That was the essential thrust of the remarks in opposition to the Human Rights Commission and the continuing opposition to the Human Rights Act and the role and function of the Human Rights Commissioner: there are people within our community, within our society, who are unworthy of having their humanity protected and recognised; they should not have the same rights to insist that their human rights be recognised and protected. That, of course, is at the heart of the continuing campaign by the Liberal Party against the Human Rights Act, against the bill of rights.
The shadow attorney suggested in the debate on this bill that the Human Rights Act has not been shown to have had any effect or any utility.
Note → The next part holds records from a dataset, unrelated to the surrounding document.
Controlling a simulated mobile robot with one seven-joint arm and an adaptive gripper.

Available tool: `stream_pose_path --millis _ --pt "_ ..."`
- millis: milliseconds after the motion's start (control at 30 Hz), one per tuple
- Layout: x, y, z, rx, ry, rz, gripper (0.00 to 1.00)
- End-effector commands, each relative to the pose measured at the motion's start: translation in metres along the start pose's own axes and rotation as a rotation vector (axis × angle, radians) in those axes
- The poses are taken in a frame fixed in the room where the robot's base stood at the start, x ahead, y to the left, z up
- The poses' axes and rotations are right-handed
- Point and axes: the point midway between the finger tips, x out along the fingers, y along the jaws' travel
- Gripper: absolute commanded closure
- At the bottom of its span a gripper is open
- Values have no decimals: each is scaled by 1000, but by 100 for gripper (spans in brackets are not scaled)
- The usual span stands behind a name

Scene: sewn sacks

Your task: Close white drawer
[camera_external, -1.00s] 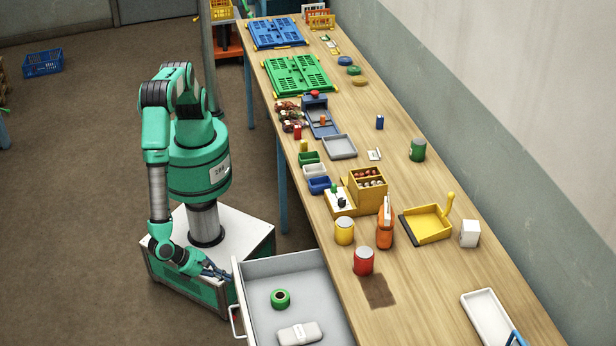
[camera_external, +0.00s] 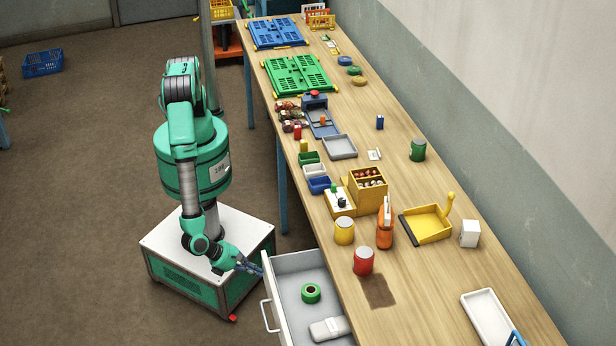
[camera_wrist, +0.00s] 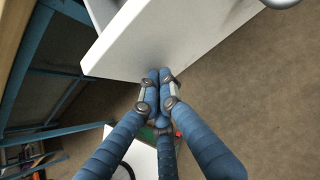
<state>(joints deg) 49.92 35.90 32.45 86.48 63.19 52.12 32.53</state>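The white drawer (camera_external: 278,301) is partly pulled out from under the wooden workbench, with its white handle (camera_external: 267,315) on the left-facing front. A green tape roll (camera_external: 311,293) and a pale grey case (camera_external: 329,328) lie inside it. My gripper (camera_external: 258,270) is at the far end of the drawer front, touching or very near it. In the wrist view my blue fingertips (camera_wrist: 160,75) are together with nothing visible between them, at the edge of the white drawer front (camera_wrist: 165,40). The handle's grey bar (camera_wrist: 281,3) shows at the top right.
The wooden workbench (camera_external: 420,285) carries several items, including a red can (camera_external: 363,261), a yellow can (camera_external: 344,230) and an orange bottle (camera_external: 385,228) near the drawer. Blue bench legs (camera_external: 283,185) stand behind the drawer. The floor to the left (camera_external: 70,200) is clear.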

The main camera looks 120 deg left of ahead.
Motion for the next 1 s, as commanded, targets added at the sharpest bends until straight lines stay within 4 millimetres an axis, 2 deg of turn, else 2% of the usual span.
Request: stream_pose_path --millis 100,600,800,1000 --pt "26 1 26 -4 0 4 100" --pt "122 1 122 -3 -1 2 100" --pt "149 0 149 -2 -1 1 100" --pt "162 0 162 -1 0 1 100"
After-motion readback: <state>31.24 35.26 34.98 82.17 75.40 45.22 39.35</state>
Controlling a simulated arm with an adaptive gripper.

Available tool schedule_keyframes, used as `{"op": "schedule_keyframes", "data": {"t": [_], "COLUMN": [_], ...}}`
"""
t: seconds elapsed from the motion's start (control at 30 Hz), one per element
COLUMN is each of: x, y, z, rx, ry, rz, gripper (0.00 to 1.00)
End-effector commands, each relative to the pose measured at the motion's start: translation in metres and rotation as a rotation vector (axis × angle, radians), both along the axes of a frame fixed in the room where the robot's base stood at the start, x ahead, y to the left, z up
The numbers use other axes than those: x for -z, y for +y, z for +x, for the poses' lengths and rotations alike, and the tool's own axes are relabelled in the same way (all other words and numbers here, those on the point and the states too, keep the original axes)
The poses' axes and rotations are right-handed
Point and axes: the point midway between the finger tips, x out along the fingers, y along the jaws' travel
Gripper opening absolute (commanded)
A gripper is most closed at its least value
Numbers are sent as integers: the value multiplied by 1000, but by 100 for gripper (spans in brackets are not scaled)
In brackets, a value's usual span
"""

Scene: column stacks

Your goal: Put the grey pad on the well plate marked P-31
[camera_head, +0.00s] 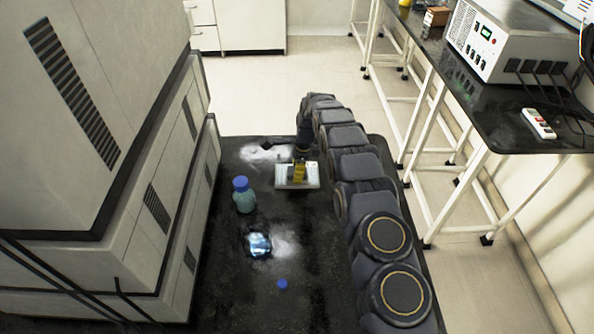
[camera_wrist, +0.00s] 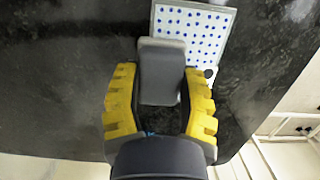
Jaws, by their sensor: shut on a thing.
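A white well plate (camera_wrist: 200,28) with rows of blue dots lies on the dark bench top. It also shows in the head view (camera_head: 312,178), partly behind my gripper. My gripper (camera_head: 298,174) has yellow fingers and points down over the plate. In the wrist view the fingers close on both sides of a grey pad (camera_wrist: 160,70). The pad covers the lower left corner of the plate in that view. I cannot tell whether it touches the plate. No P-31 mark is readable.
A blue-capped bottle (camera_head: 243,195) stands left of the plate. A shiny clear object (camera_head: 258,244) and a small blue cap (camera_head: 282,284) lie nearer on the bench. A large beige machine (camera_head: 130,180) borders the left side.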

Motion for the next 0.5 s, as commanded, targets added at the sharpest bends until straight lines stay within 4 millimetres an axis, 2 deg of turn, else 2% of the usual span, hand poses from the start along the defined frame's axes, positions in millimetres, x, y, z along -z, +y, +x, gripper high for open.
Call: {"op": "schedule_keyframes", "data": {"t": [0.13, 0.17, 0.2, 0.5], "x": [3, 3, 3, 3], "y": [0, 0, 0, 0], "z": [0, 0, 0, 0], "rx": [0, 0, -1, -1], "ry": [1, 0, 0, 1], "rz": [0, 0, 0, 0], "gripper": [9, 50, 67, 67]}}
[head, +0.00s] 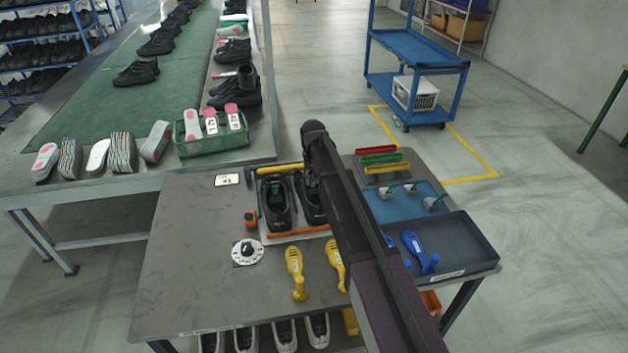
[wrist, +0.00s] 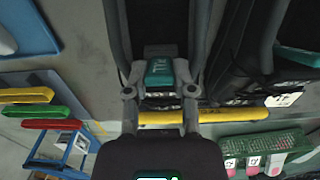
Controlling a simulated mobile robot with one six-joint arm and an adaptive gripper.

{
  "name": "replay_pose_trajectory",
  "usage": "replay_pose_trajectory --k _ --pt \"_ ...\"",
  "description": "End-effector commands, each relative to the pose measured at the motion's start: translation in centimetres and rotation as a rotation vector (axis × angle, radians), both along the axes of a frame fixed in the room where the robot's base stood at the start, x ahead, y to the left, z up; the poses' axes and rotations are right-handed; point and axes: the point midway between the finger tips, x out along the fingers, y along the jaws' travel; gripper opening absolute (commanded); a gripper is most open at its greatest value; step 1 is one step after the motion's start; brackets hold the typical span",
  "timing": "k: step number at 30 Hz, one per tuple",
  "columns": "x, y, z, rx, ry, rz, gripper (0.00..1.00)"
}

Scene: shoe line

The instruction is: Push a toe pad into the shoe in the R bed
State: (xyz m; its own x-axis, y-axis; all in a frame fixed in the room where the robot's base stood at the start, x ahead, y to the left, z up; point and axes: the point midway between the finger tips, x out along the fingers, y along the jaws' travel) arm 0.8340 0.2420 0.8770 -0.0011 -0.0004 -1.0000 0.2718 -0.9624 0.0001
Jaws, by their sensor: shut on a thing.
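Two black shoes stand side by side in the beds on the table. The shoe in the R bed (head: 309,201) is partly hidden behind my arm; the shoe in the L bed (head: 275,205) is in clear view. In the wrist view, my gripper (wrist: 160,92) is at the shoe in the R bed (wrist: 116,38), with its fingers at the opening. It is shut on a teal toe pad (wrist: 160,70) with light lettering. The pad's far end and its contact with the shoe are hidden. Teal also shows in the L-bed shoe (wrist: 298,56).
A yellow bar (head: 280,169) runs behind the shoes and an orange bar lies in front. Yellow tools (head: 295,270) lie nearer. A blue mat (head: 412,212) with small teal-and-grey pieces and a dark tray (head: 465,248) are to the right.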

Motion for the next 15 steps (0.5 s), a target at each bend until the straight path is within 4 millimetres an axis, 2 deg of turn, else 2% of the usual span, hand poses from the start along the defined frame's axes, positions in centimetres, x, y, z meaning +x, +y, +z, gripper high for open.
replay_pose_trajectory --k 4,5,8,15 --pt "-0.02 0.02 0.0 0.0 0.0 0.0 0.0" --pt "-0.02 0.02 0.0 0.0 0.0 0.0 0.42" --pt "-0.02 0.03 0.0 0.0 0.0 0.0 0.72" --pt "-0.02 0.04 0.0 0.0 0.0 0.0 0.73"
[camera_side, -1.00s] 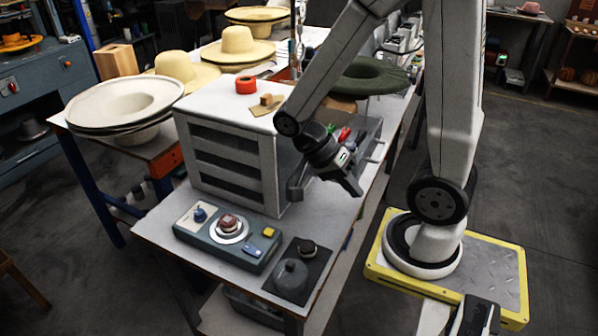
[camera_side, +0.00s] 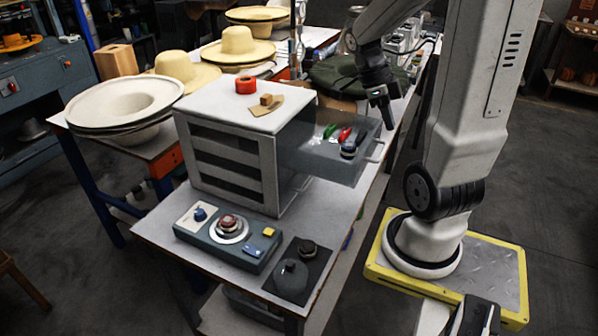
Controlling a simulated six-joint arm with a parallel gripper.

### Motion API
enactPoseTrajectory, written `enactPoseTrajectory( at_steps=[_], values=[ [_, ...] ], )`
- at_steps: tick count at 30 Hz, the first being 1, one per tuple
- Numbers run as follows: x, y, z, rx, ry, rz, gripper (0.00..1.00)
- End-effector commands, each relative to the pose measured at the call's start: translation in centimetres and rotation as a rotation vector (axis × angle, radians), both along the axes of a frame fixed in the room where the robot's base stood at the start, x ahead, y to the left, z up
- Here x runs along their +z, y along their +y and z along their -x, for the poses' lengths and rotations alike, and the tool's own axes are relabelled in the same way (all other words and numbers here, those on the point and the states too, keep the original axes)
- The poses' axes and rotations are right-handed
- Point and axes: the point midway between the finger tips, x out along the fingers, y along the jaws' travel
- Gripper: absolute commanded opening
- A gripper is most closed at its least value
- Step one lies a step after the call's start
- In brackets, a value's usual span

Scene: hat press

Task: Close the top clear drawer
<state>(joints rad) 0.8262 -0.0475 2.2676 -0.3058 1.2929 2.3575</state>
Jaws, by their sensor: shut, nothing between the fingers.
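The top clear drawer (camera_side: 340,163) sticks far out of the right side of the white cabinet (camera_side: 236,116), so it is open. It is see-through grey and holds several small items, among them a green one, a red one and a dark one with blue. A handle (camera_side: 376,151) is on its outer right end. My gripper (camera_side: 390,122) is shut and empty. In the picture it is above and near the drawer's outer right end; whether it touches the drawer I cannot tell.
A control box (camera_side: 229,237) with knobs stands in front of the cabinet. A dark green hat (camera_side: 345,77) lies behind the drawer.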

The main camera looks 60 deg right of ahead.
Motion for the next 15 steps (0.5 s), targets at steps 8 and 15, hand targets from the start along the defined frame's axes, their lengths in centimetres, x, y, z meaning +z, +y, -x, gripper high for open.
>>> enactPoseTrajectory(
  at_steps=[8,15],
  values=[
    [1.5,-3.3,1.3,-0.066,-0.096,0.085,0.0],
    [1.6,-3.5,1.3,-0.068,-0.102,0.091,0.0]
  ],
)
Given the single debate around our response as the community of Canberra, not just as Australians, in relation to terrorism and the legislative response to terrorism, to suggest that a recognition or understanding or debate connected to human rights and an understanding of the implications of human rights has not been enhanced, that the debate has not been facilitated and that the quality of debate has not benefited from the fact that here within the ACT we have a legislated Human Rights Act is a classic head-in-the-sand denial of reality.
If anything, I think the events of the last four or five months have made the case clearly for a national bill of rights, not just proved the utility of the ACT’s Human Rights Act. We see now around Australia almost a groundswell of acknowledgment that the ACT, in legislating a bill of rights, the Human Rights Act, in the ACT, has shown the way, to the extent that Victoria has now adopted the ACT model and indicated it will now be legislating a human rights act in the same terms as the ACT’s Human Rights Act. So the proof of the pudding is in the eating: it has now been adopted.
The ACT Human Rights Act has now been adopted by Victoria. I know there are a couple of other jurisdictions that have begun the process of consultation within their communities, and of course I hope that our national parliament and our national parties will do so. I acknowledge that the Greens and the Democrats are very, very open even now in their support for a national bill of rights, and I await the day that my party nationally joins them in that endeavour, and of course that liberal parties around Australia adopt the attitude that conservative parties in other places around the world have done in relation to human rights acts and bills of rights.
The Conservative Party in the UK were a major and main supporter of the UK Human Rights Act. The Bill of Rights in the United States of America, of course, is tattooed onto the chests of most members of the Republican Party. The Republicans in the US have no difficulty tattooing the US Bill of Rights across their chests. They have aspects of some of the amendments—
Mr Seselja: The right to bear arms.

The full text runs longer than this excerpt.